■ Written request ■
Select all lines with the string "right" in them, and copy those lines.

begin Given information

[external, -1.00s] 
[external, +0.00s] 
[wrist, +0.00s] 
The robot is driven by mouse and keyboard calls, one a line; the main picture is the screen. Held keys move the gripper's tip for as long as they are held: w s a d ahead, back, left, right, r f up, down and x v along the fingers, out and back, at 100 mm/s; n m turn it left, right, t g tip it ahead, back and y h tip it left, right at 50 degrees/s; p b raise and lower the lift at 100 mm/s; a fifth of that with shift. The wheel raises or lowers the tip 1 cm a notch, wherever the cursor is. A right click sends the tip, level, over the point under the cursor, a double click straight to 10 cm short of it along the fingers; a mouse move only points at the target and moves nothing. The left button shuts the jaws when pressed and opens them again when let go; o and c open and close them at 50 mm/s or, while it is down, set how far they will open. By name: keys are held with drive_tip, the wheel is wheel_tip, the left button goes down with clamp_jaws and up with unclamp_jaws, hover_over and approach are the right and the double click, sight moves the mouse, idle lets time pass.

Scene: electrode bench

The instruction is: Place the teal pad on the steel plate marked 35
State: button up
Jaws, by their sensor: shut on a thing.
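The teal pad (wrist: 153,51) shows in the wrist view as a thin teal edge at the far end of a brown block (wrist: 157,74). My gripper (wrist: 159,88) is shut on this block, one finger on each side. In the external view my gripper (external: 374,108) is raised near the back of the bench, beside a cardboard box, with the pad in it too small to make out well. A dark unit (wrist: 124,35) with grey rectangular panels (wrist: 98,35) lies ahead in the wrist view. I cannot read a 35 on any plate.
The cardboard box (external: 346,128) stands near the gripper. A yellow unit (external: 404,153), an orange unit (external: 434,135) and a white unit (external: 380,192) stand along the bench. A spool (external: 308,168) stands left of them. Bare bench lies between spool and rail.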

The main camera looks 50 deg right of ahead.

end Given information

■ Exercise result ■
The robot is driven by mouse and keyboard calls, one a line; the main picture is the screen. Held keys move the gripper's tip for as long as they are held: w s a d ahead, back, left, right, r f up, down and x v along the fingers, out and back, at 100 mm/s; n m turn it left, right, t g tip it ahead, back and y h tip it left, right at 50 degrees/s; p b raise and lower the lift at 100 mm/s; a fifth of that with shift. The wheel raises or lowers the tip 1 cm a notch, wherever the cursor is. A right click sends the tip, level, over the point under the cursor, a double click straight to 10 cm short of it along the fingers; a mouse move only points at the target and moves nothing. The left button shuts the jaws when pressed and opens them again when let go; o and c open and close them at 50 mm/s or, while it is down, set how far they will open. By name: keys are held with drive_tip, the wheel is wheel_tip, the left button goes down with clamp_jaws and up with unclamp_jaws, hover_over and approach are the right and the double click, sight moves the mouse, idle lets time pass.
The main camera looks 50 deg right of ahead.

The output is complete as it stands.